| STATED EXERCISE |
Collect every line of the records below that contains the word "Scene".

| RECORDS FOR THIS TASK |

##########

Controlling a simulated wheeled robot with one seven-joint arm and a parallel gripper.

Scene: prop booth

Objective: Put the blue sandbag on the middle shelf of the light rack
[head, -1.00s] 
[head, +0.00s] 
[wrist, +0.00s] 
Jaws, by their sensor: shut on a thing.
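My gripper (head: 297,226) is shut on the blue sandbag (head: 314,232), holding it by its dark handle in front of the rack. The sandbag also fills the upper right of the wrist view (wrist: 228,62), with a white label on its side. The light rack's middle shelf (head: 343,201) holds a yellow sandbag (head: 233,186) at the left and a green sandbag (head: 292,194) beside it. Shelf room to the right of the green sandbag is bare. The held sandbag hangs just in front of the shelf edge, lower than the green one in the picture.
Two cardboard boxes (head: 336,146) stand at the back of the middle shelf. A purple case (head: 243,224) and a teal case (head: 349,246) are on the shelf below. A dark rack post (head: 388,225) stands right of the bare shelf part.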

##########

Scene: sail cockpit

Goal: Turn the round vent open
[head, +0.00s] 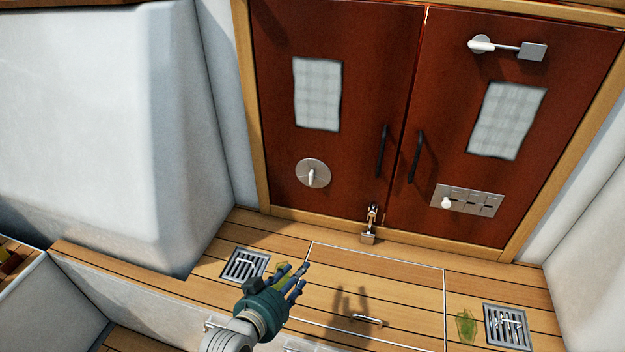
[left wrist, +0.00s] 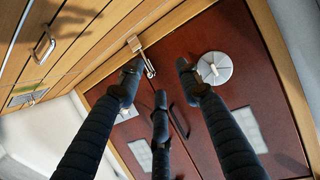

##########

| THE OUTPUT |
Scene: prop booth
Scene: sail cockpit

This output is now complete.